— AIM OF THE EXERCISE —
For each line that holds "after", copy the line out.

——

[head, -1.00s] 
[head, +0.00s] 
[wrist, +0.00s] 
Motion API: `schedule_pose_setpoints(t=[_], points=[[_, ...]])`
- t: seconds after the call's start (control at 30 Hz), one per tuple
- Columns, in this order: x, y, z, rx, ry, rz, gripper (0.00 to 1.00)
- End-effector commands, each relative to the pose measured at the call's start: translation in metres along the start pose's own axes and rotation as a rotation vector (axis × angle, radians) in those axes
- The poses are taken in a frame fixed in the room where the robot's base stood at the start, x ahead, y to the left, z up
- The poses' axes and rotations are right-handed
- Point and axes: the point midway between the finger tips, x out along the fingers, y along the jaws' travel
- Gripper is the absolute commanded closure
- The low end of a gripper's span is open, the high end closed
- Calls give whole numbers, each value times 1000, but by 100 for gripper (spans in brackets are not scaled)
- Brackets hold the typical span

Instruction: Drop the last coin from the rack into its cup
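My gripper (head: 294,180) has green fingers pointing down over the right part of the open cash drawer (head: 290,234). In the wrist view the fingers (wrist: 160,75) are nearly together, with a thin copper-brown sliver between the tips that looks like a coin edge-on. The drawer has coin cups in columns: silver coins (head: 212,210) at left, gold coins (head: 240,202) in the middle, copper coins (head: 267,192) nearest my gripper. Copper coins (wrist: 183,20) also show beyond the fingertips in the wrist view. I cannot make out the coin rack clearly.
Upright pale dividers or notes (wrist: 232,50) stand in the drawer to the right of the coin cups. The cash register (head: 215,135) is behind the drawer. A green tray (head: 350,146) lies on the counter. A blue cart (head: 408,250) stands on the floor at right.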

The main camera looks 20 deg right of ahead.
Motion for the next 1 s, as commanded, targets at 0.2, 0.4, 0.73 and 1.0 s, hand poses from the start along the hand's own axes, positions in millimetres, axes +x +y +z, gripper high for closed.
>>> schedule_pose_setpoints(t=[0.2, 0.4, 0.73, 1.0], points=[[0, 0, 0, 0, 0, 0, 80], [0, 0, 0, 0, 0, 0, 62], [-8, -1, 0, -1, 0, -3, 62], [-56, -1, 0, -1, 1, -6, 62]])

——

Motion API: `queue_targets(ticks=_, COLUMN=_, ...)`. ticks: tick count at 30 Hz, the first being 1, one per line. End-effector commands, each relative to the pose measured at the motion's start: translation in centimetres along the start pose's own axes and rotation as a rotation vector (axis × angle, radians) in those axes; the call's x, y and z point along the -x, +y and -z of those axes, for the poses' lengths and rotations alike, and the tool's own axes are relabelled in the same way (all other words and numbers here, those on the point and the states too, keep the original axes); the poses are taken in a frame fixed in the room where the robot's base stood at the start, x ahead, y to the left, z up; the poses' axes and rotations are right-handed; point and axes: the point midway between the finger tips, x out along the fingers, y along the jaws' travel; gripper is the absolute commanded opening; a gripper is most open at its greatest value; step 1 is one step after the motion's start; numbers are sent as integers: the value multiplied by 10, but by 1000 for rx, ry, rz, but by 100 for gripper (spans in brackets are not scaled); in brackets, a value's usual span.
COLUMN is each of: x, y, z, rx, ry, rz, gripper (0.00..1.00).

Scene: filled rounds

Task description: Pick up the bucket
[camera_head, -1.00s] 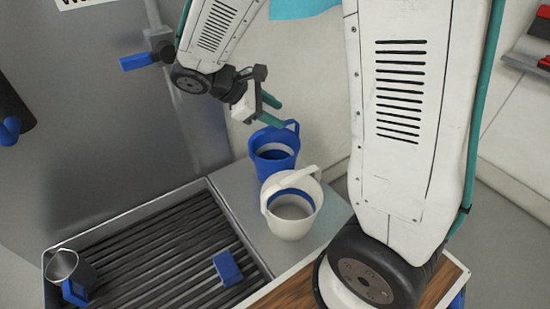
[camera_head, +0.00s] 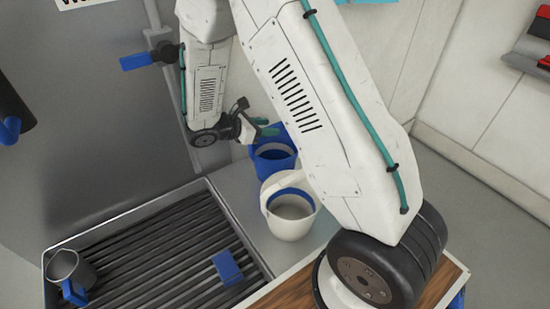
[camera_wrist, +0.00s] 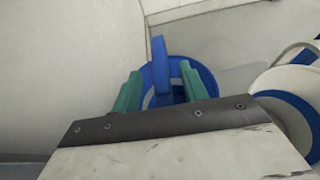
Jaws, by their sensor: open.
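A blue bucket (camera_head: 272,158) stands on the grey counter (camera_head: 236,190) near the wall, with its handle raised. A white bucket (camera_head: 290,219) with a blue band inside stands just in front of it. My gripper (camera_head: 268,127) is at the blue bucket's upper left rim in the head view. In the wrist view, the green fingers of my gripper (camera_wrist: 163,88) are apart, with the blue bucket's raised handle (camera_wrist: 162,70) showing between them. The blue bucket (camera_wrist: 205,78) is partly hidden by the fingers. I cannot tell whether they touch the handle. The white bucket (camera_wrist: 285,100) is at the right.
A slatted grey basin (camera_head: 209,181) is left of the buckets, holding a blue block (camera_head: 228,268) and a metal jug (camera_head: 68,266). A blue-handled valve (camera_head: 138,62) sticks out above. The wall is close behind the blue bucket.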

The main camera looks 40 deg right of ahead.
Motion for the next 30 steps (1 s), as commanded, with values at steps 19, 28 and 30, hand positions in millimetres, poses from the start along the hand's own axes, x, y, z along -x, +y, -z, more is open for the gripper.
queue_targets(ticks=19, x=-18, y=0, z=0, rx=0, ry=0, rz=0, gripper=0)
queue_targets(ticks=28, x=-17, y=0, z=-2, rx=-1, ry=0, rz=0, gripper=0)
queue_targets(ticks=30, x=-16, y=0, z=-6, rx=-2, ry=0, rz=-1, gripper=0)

——

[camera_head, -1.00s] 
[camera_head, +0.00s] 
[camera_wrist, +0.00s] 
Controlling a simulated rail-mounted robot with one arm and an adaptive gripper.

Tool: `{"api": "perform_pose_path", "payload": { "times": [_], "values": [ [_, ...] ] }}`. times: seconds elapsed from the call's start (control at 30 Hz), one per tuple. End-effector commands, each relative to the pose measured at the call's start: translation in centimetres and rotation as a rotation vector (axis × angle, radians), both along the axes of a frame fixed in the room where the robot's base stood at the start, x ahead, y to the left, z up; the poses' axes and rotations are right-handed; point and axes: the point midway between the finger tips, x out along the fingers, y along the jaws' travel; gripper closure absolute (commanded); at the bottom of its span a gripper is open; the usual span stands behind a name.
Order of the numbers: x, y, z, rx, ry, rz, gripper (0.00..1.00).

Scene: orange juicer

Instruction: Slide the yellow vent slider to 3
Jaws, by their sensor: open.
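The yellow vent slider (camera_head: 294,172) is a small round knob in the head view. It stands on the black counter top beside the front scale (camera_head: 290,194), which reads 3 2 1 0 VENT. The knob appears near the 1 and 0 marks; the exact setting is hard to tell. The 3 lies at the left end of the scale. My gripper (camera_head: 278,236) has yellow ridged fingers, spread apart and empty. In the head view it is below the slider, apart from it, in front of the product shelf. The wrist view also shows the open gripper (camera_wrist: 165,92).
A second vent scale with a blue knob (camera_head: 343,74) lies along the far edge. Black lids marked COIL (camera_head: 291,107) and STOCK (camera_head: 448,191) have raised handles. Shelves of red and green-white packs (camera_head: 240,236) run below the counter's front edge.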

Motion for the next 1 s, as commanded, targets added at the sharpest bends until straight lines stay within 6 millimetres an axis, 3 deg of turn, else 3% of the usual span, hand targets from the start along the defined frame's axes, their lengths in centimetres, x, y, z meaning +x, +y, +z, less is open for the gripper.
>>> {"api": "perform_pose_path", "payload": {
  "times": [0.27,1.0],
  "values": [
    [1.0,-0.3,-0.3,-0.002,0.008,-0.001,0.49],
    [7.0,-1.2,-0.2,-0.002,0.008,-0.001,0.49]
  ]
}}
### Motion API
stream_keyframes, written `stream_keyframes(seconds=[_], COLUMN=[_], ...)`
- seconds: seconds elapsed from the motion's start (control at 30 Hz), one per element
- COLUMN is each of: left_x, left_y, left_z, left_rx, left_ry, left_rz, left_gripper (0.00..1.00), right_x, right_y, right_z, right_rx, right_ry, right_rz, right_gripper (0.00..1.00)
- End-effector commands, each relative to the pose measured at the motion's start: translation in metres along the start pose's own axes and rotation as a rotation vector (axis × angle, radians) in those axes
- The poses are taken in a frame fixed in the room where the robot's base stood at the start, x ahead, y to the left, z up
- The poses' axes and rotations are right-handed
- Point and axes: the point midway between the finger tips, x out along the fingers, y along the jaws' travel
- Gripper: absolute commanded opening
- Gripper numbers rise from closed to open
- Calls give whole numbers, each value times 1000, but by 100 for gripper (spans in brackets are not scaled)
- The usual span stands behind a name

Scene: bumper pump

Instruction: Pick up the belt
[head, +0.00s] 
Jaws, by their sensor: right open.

——

— WRITTEN SOLUTION —
- t: seconds after the call's start (control at 30 Hz), one per tuple
Motion API: `queue_targets(ticks=_, COLUMN=_, ...)`. ticks: tick count at 30 Hz, the first being 1, one per line. End-effector commands, each relative to the pose measured at the motion's start: translation in centimetres along the start pose's own axes and rotation as a rotation vector (axis × angle, radians) in those axes; the call's x, y and z point along the -x, +y and -z of those axes, for the poses' lengths and rotations alike, and the tool's own axes are relabelled in the same way (all other words and numbers here, those on the point and the states too, keep the original axes); the poses are taken in a frame fixed in the room where the robot's base stood at the start, x ahead, y to the left, z up; the poses' axes and rotations are right-handed; point and axes: the point midway between the finger tips, x out along the fingers, y along the jaws' travel; gripper is the absolute commanded opening; a gripper is most open at its greatest value; step 1 is one step after the motion's start; numbers are sent as integers: the value multiplied by 10, but by 1000 for rx, ry, rz, but by 100 for gripper (spans in brackets are not scaled); in brackets, a value's usual span.

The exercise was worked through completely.